### Task requirements
Collect all lines below with the string "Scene".

----- Data for this task -----

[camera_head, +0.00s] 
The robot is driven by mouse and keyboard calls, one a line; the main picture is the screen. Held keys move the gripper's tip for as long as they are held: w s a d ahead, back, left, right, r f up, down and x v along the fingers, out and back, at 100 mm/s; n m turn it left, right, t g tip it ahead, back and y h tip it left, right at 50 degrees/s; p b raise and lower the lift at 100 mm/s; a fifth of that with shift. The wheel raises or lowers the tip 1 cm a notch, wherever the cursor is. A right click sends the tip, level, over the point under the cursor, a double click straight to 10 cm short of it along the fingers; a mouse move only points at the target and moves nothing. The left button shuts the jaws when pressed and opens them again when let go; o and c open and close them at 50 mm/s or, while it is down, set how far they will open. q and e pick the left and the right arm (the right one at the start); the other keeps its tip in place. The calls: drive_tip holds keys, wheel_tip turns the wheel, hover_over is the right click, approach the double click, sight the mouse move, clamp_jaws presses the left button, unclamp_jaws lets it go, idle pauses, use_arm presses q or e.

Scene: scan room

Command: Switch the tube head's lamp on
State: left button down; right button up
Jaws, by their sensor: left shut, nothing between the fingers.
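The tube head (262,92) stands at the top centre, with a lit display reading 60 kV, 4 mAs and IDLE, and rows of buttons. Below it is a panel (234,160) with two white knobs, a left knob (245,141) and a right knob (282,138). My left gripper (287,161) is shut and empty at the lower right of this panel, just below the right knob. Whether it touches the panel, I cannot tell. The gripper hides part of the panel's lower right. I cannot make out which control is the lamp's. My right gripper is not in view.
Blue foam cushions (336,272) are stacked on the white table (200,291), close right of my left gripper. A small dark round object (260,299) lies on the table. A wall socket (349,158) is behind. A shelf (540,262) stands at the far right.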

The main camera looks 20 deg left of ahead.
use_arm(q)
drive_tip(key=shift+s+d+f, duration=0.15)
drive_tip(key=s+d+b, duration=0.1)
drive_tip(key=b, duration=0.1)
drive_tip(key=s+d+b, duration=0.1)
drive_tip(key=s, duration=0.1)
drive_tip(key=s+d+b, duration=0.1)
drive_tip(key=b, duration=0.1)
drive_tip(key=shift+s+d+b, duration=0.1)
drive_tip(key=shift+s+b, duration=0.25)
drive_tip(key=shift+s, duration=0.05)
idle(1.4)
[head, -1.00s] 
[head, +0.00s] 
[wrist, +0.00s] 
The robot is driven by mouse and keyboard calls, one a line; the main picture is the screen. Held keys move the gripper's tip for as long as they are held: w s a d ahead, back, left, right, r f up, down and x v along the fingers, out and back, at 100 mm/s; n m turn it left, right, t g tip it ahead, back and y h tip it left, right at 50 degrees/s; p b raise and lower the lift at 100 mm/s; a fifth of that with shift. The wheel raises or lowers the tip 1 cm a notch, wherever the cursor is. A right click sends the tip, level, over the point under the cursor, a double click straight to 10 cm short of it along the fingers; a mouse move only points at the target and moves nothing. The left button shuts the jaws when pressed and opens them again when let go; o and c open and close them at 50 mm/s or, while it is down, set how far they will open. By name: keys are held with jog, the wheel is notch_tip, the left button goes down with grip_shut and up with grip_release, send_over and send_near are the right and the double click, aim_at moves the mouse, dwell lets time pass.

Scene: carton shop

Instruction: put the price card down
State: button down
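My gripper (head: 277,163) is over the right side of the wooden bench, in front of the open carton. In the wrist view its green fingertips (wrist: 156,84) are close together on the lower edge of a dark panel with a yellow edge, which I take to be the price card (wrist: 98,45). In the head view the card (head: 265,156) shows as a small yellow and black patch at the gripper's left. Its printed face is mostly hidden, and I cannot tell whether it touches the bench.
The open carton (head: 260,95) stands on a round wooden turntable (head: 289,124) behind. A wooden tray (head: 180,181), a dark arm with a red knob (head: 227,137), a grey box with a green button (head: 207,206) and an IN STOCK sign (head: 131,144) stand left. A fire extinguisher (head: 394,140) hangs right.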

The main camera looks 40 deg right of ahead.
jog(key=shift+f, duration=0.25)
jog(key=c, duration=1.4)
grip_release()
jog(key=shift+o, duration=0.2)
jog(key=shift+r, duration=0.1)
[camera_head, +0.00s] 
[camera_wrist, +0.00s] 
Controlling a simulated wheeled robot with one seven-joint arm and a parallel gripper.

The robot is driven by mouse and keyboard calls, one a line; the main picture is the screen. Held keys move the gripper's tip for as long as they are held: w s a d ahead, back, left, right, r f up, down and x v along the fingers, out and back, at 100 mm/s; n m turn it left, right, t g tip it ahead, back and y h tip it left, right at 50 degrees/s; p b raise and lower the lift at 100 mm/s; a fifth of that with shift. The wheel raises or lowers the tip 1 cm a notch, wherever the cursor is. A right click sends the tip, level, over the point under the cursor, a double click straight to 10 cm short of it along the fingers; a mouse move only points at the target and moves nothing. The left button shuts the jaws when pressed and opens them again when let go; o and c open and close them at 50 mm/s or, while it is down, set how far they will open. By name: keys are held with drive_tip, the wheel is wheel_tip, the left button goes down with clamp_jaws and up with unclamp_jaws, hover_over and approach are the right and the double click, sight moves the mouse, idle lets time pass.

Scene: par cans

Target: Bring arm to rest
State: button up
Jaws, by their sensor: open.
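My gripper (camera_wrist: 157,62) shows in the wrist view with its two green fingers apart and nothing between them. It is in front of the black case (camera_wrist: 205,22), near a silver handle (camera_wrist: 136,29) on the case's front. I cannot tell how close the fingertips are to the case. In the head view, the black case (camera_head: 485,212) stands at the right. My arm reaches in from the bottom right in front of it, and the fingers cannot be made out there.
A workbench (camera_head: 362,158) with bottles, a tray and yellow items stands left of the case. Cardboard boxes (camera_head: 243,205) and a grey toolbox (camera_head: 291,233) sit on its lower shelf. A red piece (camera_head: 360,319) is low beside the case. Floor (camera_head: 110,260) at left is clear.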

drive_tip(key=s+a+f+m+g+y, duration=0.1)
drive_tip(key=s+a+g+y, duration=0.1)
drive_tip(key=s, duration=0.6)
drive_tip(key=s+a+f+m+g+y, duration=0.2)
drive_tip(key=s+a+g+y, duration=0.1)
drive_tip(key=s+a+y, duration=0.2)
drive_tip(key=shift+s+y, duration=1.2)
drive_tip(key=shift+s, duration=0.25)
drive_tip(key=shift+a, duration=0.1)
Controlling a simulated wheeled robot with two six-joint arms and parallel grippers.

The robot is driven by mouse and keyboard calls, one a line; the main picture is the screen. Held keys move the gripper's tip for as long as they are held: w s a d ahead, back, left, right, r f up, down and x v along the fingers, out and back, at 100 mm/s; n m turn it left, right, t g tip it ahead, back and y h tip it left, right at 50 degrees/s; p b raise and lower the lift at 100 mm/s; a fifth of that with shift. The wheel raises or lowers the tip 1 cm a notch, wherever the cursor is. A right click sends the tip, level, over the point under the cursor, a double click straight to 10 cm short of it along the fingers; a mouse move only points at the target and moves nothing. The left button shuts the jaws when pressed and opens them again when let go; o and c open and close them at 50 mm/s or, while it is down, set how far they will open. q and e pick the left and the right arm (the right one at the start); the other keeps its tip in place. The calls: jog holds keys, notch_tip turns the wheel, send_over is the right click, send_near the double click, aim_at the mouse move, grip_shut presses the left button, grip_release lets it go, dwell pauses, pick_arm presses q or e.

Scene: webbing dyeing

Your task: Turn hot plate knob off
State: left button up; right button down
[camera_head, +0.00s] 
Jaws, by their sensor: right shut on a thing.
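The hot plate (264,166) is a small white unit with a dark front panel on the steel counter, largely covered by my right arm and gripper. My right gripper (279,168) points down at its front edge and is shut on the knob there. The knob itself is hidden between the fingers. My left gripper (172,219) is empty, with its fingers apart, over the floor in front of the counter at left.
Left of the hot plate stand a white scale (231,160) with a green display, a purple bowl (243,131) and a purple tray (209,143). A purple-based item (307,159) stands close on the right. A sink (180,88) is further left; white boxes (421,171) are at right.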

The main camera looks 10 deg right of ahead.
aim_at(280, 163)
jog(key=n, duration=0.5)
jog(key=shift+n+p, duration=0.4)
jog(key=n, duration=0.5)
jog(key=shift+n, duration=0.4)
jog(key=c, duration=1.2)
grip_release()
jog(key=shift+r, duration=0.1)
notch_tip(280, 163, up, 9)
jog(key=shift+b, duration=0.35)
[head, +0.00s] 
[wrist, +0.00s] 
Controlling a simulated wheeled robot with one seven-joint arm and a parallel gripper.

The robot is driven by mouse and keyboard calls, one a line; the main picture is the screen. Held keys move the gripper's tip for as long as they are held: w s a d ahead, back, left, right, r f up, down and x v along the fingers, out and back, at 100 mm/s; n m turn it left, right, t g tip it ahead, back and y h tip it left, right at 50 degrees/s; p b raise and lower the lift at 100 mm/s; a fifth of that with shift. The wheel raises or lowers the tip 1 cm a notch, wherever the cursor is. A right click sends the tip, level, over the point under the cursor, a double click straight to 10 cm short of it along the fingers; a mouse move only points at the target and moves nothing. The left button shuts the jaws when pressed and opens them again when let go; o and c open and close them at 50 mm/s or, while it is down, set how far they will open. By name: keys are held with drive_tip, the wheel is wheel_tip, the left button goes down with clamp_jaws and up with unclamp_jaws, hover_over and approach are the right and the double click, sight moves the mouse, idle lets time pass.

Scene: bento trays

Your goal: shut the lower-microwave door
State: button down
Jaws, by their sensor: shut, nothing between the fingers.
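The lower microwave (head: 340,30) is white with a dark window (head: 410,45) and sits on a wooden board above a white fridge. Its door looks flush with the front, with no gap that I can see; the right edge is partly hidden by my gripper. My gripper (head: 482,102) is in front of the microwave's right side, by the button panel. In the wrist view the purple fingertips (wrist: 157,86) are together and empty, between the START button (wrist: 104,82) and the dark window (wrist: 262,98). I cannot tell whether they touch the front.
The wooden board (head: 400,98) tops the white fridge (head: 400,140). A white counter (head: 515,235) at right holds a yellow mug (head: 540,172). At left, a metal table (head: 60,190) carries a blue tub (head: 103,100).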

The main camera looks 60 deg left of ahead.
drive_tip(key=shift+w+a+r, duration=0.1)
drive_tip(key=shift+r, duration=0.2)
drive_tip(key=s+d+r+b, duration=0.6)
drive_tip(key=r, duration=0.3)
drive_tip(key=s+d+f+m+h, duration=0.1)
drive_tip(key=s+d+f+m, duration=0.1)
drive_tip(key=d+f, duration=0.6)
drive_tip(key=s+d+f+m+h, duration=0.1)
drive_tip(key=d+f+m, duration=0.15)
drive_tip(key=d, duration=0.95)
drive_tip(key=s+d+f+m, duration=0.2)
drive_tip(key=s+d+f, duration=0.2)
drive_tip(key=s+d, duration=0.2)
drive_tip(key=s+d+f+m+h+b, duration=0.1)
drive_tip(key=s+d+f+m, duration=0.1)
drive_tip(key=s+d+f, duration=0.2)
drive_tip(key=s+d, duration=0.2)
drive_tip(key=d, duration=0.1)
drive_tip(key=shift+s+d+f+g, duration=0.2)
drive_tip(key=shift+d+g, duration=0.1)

-----

### Answer
Scene: scan room
Scene: carton shop
Scene: par cans
Scene: webbing dyeing
Scene: bento trays

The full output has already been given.